Stored items:
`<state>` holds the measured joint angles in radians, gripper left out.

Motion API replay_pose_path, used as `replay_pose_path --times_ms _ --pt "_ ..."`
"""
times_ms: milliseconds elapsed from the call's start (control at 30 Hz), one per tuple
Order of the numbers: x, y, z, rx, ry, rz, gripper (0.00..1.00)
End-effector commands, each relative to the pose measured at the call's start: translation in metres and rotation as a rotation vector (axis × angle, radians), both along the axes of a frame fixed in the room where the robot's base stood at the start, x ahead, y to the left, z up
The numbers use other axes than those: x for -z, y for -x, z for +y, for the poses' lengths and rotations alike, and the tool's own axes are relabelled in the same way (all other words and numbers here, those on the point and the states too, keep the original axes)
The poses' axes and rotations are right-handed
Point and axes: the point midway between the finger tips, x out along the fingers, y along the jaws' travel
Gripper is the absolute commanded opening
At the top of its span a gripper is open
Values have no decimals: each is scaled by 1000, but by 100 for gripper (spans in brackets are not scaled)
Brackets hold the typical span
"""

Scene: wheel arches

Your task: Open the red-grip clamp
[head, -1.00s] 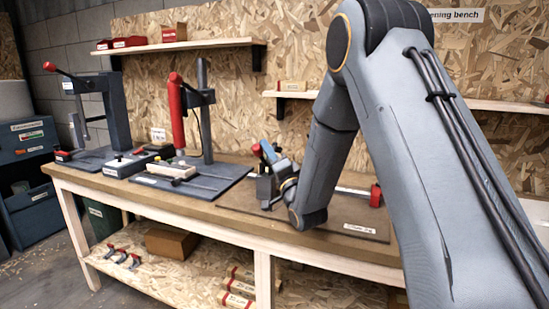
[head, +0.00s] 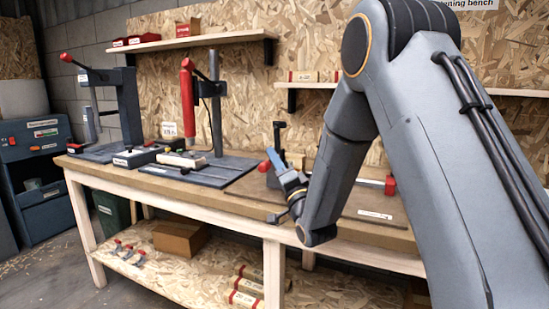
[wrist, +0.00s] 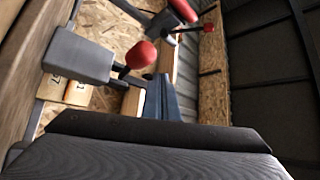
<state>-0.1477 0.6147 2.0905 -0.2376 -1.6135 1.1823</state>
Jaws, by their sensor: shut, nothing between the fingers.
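The red-grip clamp stands on a brown board (head: 355,209) on the bench, mostly hidden behind my arm and gripper. A red grip (head: 264,166) shows just left of my gripper (head: 277,164) in the head view. In the wrist view a rounded red grip (wrist: 140,54) sits on a metal lever beside a grey block (wrist: 75,57), seemingly the clamp's. My gripper's blue finger (wrist: 168,100) is shut and empty, just right of that grip. I cannot tell whether they touch.
A press with a red cylinder (head: 187,100) and another with a red knob (head: 66,57) stand left on the bench. A red part (head: 390,184) lies at the board's right. Shelves (head: 200,41) line the wall behind.

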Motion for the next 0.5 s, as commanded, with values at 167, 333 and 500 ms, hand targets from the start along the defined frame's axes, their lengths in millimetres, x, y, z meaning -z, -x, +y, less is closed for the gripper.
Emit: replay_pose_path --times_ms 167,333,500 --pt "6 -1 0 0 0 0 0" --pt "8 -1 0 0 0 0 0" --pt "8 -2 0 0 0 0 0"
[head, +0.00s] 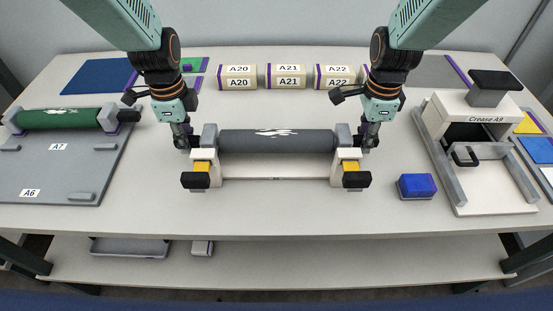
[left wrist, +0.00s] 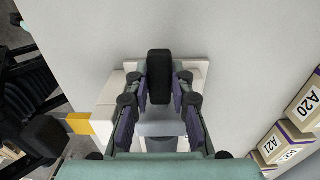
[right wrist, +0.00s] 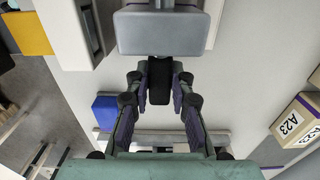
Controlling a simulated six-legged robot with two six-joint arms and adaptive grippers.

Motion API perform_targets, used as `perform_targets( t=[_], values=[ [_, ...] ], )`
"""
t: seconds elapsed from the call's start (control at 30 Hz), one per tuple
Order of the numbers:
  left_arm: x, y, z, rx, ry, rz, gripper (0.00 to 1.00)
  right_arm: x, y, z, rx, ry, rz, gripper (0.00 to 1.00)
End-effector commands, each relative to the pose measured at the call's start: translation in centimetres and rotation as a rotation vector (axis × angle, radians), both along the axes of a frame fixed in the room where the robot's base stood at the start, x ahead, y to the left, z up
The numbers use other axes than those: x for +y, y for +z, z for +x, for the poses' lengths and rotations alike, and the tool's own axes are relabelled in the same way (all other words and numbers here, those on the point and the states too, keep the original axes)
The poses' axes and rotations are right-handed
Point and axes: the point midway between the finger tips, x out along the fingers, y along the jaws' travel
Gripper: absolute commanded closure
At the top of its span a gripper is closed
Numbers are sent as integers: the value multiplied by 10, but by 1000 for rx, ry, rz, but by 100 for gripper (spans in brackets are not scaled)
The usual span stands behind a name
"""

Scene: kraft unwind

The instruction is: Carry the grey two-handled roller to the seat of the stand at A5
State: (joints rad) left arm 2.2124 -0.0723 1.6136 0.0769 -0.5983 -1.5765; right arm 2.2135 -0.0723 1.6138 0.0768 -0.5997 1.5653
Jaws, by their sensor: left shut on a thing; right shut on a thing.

▶ Your instructions:
Starting at the line with "[left wrist, +0.00s]" and ending at the line with "The numbers use other axes than those: x for +y, y", copy each line exactly, both ends included. Do not copy the pictures.

▶ Solution for this exercise:
[left wrist, +0.00s] 
[right wrist, +0.00s] 
Controlling a simulated six-legged robot with two six-joint arms and adaptive grippers.

Motion API perform_targets, used as `perform_targets( t=[_], values=[ [_, ...] ], )`
"""
t: seconds elapsed from the call's start (control at 30 Hz), one per tuple
Order of the numbers:
  left_arm: x, y, z, rx, ry, rz, gripper (0.00 to 1.00)
  right_arm: x, y, z, rx, ry, rz, gripper (0.00 to 1.00)
End-effector commands, each relative to the pose measured at the call's start: translation in centimetres and rotation as a rotation vector (axis × angle, radians), both along the axes of a frame fixed in the room where the robot's base stood at the start, x ahead, y to the left, z up
The numbers use other axes than those: x for +y, y for +z, z for +x, for the poses' lengths and rotations alike, and the tool's own axes are relabelled in the same way (all other words and numbers here, those on the point and the states too, keep the original axes)

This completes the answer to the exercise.